33Lorsque l’on accorde trop d’importance aux gardiens de l’intégrité externes, le système risque de réduire l’internalisation des valeurs. L’idéal est que les poids et contrepoids internes aux organisations opérationnelles soient tels que les organismes de surveillance externes n’aient pas besoin de prendre des mesures correctrices. Ils restent néanmoins nécessaires pour assurer l’efficacité des agents visés.
34Les troisième et quatrième conditions sont par conséquent les suivantes :
- Des organismes de supervision indépendants qui, ensemble, jouissent du pouvoir et des ressources (mandat, capacité et compétences) nécessaires pour examiner, juger et sanctionner l’ensemble des violations de l’intégrité visées par le système d’intégrité.
- Des médias indépendants et libres, et des groupes d’action civique qui ont accès aux informations publiques et peuvent rendre publiques les violations de l’intégrité.
Conditions internes
v et vi – Approches basées sur les valeurs et la conformité
35Bon nombre de chercheurs s’intéressant aux systèmes d’intégrité semblent traiter le niveau interne comme une boîte noire et se concentrer sur le réseau de gardiens de l’intégrité externes (par ex., Head et al., 2008 ; Pope, 2000). Le problème avec cette approche est qu’elle suppose que le garant des systèmes d’intégrité efficaces réside dans la capacité et la cohérence de ces gardiens externes (Head et al., 2008), sans prendre en considération le rôle essentiel joué par les politiques et pratiques en faveur de l’intégrité au niveau interne. D’autres chercheurs reconnaissent cela plus explicitement (Huberts et Six, 2012 ; OCDE, 2000, 2005). Ce qui semble essentiel au niveau interne est l’attachement des responsables opérationnels à la gestion de l’intégrité (Lasthuizen, 2008 ; Treviño et al., 2003), les analyses des risques bien conçues et les procédures ultérieures visant à limiter les principaux risques et à sanctionner les auteurs (Lange, 2008 ; Maesschalck, 2005), les codes de conduite (Kaptein et Schwartz, 2008) et, plus généralement, la prise de conscience du personnel et sa connaissance des mesures liées aux risques pour l’intégrité. Il est aujourd’hui communément admis qu’un juste dosage de politiques et de pratiques éthiques basées sur les valeurs et sur la conformité doit être présent pour garantir le respect de l’éthique (Gilman, 1999 ; Maesschalck, 2005 ; Menzel, 2007 ; Treviño et al., 2003).

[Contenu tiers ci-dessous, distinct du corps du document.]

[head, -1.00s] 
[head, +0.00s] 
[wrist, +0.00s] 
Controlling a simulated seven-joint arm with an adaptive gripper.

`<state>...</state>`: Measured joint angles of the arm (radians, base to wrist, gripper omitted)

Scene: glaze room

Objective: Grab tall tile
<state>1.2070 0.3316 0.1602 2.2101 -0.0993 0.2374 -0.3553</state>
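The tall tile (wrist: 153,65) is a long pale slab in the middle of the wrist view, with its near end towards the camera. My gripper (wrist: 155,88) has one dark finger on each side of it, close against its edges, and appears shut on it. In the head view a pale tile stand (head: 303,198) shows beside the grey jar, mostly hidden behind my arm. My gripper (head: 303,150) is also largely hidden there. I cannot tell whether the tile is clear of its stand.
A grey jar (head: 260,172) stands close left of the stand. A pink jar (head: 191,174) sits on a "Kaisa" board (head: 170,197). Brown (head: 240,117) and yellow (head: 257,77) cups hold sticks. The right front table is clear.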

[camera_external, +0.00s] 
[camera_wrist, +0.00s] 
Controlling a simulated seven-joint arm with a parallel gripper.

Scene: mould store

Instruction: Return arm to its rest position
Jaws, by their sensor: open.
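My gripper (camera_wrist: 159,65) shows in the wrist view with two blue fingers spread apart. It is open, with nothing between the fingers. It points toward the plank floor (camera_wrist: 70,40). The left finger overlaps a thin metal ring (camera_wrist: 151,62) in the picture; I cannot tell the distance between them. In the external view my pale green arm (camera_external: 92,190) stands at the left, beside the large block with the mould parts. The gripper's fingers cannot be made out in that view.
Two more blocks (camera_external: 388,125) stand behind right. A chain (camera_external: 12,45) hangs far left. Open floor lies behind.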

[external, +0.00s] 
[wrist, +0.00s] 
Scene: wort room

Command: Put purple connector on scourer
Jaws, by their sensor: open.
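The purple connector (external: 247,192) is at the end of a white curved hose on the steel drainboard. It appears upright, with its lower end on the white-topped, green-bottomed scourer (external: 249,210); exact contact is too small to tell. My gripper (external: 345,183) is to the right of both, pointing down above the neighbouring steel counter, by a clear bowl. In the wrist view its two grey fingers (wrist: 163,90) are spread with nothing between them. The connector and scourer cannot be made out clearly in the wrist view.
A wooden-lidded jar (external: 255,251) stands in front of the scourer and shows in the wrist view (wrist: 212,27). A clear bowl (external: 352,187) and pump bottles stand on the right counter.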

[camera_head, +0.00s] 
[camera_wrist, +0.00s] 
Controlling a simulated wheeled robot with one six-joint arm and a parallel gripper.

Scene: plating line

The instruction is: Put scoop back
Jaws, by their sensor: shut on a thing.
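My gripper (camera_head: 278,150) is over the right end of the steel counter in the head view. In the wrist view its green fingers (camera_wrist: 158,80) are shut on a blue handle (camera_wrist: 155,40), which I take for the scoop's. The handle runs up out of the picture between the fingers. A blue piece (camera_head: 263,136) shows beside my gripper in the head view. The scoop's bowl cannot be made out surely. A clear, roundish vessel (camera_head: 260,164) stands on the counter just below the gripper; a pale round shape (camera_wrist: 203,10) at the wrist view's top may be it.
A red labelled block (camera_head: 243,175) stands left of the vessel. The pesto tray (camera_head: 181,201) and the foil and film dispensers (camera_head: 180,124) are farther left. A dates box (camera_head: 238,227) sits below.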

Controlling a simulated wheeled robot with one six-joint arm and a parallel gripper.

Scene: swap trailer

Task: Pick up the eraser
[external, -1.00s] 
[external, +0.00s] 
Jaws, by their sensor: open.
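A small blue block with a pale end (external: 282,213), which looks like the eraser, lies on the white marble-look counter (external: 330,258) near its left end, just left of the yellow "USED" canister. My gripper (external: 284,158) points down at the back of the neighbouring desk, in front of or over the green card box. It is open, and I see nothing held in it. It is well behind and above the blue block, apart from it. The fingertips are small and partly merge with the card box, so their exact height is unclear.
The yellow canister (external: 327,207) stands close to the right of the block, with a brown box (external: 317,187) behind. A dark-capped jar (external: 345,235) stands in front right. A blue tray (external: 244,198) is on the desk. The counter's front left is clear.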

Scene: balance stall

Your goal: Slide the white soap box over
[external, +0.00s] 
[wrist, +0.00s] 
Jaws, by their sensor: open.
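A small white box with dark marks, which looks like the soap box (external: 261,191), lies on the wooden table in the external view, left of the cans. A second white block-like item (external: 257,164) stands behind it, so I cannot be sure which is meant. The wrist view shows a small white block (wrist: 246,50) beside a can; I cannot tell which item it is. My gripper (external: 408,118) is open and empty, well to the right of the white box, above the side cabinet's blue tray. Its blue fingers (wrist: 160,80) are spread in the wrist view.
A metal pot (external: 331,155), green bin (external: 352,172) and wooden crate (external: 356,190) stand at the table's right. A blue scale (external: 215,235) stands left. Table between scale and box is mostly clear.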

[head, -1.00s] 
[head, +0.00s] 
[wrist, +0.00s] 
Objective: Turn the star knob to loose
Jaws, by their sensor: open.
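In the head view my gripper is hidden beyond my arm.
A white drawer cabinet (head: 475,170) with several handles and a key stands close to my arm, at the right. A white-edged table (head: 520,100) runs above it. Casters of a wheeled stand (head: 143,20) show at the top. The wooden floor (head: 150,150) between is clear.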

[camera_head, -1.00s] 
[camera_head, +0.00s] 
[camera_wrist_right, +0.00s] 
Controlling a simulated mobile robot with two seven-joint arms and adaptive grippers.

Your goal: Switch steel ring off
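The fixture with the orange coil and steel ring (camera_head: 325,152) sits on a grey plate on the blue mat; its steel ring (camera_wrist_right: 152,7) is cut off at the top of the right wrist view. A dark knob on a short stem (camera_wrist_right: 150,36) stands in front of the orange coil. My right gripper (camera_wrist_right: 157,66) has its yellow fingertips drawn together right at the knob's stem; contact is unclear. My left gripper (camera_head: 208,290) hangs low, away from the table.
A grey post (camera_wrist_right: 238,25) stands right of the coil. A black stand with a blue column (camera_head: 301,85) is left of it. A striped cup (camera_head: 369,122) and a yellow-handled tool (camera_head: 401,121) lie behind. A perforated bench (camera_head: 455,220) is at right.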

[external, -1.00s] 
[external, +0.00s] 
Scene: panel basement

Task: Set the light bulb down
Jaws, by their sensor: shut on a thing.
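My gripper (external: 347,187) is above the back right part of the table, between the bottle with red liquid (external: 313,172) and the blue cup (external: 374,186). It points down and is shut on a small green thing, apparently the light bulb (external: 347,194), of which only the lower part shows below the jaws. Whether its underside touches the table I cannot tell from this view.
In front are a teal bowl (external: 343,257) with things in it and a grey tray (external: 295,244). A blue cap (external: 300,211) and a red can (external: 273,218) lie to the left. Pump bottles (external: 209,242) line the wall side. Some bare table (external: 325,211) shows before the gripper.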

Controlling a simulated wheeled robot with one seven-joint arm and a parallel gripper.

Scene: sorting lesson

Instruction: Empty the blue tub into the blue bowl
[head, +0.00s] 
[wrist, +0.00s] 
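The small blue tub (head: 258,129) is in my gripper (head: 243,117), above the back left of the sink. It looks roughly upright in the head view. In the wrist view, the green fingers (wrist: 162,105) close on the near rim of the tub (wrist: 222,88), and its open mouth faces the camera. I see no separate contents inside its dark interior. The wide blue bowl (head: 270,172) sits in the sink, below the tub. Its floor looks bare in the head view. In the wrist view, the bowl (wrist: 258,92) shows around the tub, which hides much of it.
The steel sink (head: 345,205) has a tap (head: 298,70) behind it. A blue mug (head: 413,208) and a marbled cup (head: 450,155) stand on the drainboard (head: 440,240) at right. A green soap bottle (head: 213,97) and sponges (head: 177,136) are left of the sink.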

36L’intégrité est assurée lorsque les risques pour l’intégrité sont limités. En d’autres termes, lorsque les agents font preuve d’intégrité, d’un comportement éthique et évitent la corruption et les autres violations de l’intégrité. Le but des systèmes d’intégrité est par conséquent d’orienter les choix des agents pour qu’ils privilégient les comportements éthiques et évitent la corruption et les comportements contraires à l’éthique. Tenbrunsel et Smith-Crowe (2008) proposent un modèle pour les processus décisionnels moraux basé sur un argument central, à savoir que les décideurs confrontés à une situation de décision présentant des dimensions éthiques vont aborder la situation dans un cadre moral (éthique) ou dans un cadre amoral (commercial, juridique). Ils basent leur modèle sur de nombreuses preuves empiriques (par ex., Tenbrunsel et Messick, 1999). Les deux cadres décisionnels peuvent déboucher sur des comportements éthiques ou contraires à l’éthique (illustration 1), mais une distinction importante doit être établie dans les deux voies qui mènent au comportement éthique. Lorsque des agents dans un cadre moral décident d’agir de manière éthique, ils seront intentionnellement éthiques, alors que lorsque des agents dans un cadre amoral décident d’agir de manière conforme à l’éthique, ils le feront involontairement. Les recherches empiriques indiquent que la probabilité d’observer un comportement éthique est plus élevée dans un cadre moral que dans un cadre amoral, toutes choses étant égales par ailleurs (p. 1 > p. 2 dans l’illustration 1) (Tenbrunsel et Messick, 1999). En présence d’un cadre amoral (basé sur des calculs des coûts/avantages ou des règles juridiques), les agents ne se comporteront de manière éthique que si les règles et les sanctions font qu’il s’agit de la « bonne » décision à prendre (Tenbrunsel et Messick, 1999). Cette idée cadre avec la logique de l’action appropriée de March (1994) et avec la distinction établie par Lindenberg entre les cadres généraux axés sur l’intérêt personnel (hédonique et gain) par rapport à son cadre normatif en matière de processus décisionnel (par ex., 2003).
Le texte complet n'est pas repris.